Turned out the injury was bad – a dislocated kneecap, which will cause Gibbs to miss four to six weeks – but not nearly as bad as feared. He should be back well before the Big East tournament.
So why make such a big deal out of an injury to a 6-foot-5 point forward who averages only 6.1 points, 4.1 assists and 3.4 rebounds in 26.3 minutes a game?
Because every Batman needs his Robin. And that’s the role Gibbs fills on this McDermott-dominated Creighton team.
The chemistry the two players have is perhaps unequalled in college basketball. They have known each other since Doug McDermott was in eighth grade and they played for the same AAU program. Yes, Gibbs can shoot, but more important, he has the court vision of a great point guard. That vision often points him toward an open McDermott.
I recently spoke with coach Greg McDermott about Gibbs. He told me what makes Gibbs stand out on the court isn’t raw athletic ability – it’s his unbelievable leadership skills and basketball IQ. McDermott says Gibbs is like a coach on the floor, which is appropriate because Gibbs told me he wants to be a basketball coach someday.
Gibbs is able to get the ball to Dougie McBuckets in so many different ways. He passes equally well with either hand, he can feather in soft passes, and he can rifle hard passes into tough spots, his coach told me.
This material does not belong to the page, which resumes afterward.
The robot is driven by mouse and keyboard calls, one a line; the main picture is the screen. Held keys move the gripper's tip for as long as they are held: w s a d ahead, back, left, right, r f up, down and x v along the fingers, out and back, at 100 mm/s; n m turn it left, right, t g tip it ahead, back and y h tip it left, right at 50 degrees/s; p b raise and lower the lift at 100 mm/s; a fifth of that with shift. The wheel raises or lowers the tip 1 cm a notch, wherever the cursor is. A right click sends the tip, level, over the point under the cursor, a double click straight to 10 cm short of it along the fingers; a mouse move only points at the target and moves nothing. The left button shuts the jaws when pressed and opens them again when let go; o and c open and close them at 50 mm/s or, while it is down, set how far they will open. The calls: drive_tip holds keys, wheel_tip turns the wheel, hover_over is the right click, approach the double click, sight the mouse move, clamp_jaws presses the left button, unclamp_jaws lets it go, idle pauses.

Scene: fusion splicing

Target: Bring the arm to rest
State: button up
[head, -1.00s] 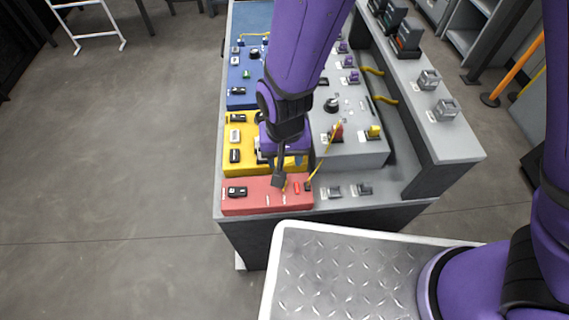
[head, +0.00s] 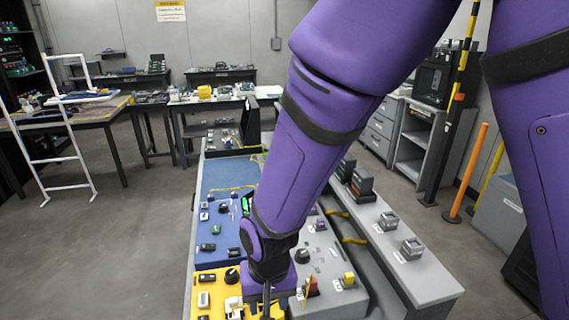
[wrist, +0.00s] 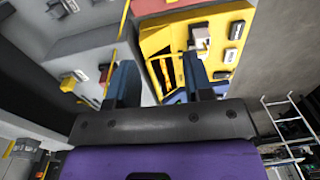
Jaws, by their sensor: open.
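My purple arm reaches down over the workbench in the head view. My gripper (head: 266,304) hangs over the yellow panel (head: 212,283), with its tips cut off by the lower picture edge. In the wrist view my gripper (wrist: 160,82) shows two dark blue fingers set apart. Nothing is held between them. The yellow panel (wrist: 232,14) and a grey panel (wrist: 110,45) lie beyond the fingers.
A blue panel (head: 225,190) and a grey panel (head: 330,262) with small parts cover the bench. A grey shelf (head: 430,270) runs along its right side. An orange post (head: 468,170) stands at right. A white ladder frame (head: 45,140) stands at left. Floor (head: 120,250) left of the bench is clear.

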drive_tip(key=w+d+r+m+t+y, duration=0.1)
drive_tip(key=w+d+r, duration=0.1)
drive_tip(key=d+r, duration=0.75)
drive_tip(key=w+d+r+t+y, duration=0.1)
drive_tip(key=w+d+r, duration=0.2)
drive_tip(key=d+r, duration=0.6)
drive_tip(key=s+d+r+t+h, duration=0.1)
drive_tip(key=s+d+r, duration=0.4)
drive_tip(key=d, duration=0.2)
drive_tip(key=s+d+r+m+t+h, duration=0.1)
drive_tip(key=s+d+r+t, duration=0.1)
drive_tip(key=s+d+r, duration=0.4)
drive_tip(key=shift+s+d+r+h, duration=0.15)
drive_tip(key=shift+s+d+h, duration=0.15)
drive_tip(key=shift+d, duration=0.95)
Gibbs said he clicked with Doug McDermott from Day 1, and since McDermott has developed into one of college basketball’s most efficient scorers, Gibbs knows all a glue guy like himself needs to do is to get the scorer the ball in the right spot.
“It’s a lot of time in gym together,” Gibbs told me of his chemistry with Doug McDermott. “We know each other’s strengths and weaknesses and tendencies. But really, from Day 1 we just clicked. He works so hard to get open. You just need to get him the ball. We’re a good match on the court.”
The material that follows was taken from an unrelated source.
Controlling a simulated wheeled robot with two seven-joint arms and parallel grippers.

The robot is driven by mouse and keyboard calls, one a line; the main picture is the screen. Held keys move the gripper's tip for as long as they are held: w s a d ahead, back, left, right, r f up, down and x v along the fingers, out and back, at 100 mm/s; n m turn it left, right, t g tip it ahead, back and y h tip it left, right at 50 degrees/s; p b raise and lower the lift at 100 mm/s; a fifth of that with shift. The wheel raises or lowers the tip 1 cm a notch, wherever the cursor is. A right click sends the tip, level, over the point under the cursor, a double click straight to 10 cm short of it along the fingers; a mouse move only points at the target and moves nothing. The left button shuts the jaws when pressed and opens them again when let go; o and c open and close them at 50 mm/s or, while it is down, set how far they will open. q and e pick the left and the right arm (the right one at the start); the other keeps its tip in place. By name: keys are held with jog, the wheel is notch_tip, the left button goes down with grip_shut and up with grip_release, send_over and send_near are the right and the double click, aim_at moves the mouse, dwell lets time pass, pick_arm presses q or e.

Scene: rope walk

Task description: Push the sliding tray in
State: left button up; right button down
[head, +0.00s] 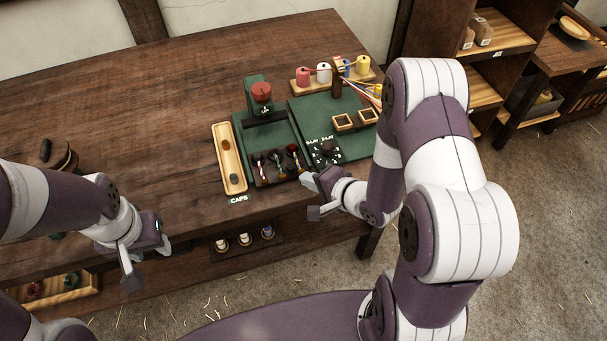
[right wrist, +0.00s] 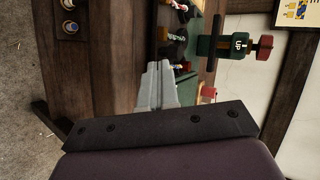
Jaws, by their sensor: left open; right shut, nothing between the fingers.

That’s where Creighton needs Gibbs: back on the court, and back at full strength. A four- to six-week window could have Gibbs on the court in time for Creighton’s most crucial Big East stretch of the season: hosting eighth-ranked Villanova on Feb. 16 before playing three of its final five regular-season games on the road.
One thing about the Big East this year is that there aren’t too many gimme wins. DePaul and Seton Hall, considered the bottom of the conference, each have an upset win so far in league play plus a handful of decent wins apiece in nonconference games.
In the long run, Creighton will be fine. This is a team that ranks seventh in KenPom.com’s overall rankings, with the nation’s most efficient offense and a defense that has steadily improved each of the past three seasons. This year the Bluejays are 49th in the nation in defensive efficiency. Two years ago? 191st. They shoot a ton of threes – ranking seventh in the nation in percentage of shots from behind the arc – and make a lot of them, too, an amazing 43.7 percent, which is first in the country.
“We turned the corner last year on defense,” Greg McDermott told me. “The longer guys play together, the more times you have together on the practice floor, the better you work together.”
I love this team. With its sorta-Euroball style of offense, Creighton might be one of college basketball’s unique attractions. They’re a team whose offense is based on ball movement and all five players playing together. That’s why one injury to a player like Gibbs could have an outsized impact on this team’s chemistry. I picked the Bluejays to win the Big East, and I’m stubbornly sticking with it. But if it’s another team that pulls it off – Villanova, perhaps, or surging Xavier – we’ll be able to point back to Gibbs’ injury as the moment when things changed.